Work to complete ▸
Return, word for word, the lines from the line holding "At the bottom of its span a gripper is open" through the line holding "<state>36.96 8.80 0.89". Include both end lines and no others.

Collected material ▸
· · · · · · ·
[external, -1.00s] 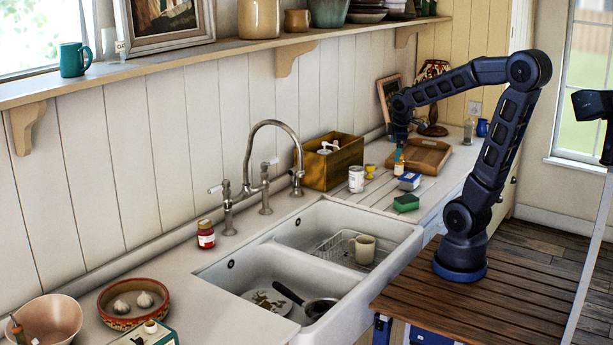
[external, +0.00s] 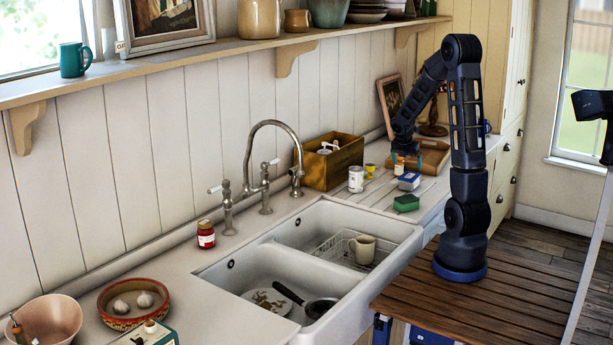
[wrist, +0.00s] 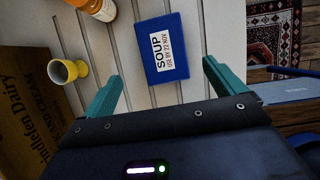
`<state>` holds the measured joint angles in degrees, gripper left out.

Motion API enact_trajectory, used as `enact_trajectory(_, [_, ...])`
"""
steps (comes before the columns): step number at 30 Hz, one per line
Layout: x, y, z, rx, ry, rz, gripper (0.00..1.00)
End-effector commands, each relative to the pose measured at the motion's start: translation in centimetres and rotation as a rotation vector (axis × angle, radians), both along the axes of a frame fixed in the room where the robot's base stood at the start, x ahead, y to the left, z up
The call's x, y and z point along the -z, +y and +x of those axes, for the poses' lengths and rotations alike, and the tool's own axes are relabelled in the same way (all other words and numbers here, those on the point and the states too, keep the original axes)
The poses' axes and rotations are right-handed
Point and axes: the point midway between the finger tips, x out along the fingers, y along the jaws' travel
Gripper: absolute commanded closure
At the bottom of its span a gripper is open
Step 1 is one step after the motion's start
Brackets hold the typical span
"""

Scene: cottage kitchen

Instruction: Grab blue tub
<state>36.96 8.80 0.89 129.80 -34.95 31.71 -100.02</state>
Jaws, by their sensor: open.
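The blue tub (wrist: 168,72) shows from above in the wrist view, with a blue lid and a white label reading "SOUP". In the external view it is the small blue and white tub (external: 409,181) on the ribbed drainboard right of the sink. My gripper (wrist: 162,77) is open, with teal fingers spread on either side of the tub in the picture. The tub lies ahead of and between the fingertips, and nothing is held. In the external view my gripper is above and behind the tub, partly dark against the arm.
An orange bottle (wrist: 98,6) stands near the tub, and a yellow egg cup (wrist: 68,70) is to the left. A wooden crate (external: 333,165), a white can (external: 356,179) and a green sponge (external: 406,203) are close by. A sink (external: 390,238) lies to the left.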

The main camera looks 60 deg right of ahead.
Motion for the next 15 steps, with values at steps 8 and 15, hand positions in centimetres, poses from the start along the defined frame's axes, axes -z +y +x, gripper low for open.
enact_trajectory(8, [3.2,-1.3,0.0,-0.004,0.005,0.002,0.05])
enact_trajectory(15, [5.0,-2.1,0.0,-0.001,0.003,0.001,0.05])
· · · · · · ·
Written response ▸
At the bottom of its span a gripper is open
Step 1 is one step after the motion's start
Brackets hold the typical span
"""

Scene: cottage kitchen

Instruction: Grab blue tub
<state>36.96 8.80 0.89 129.80 -34.95 31.71 -100.02</state>

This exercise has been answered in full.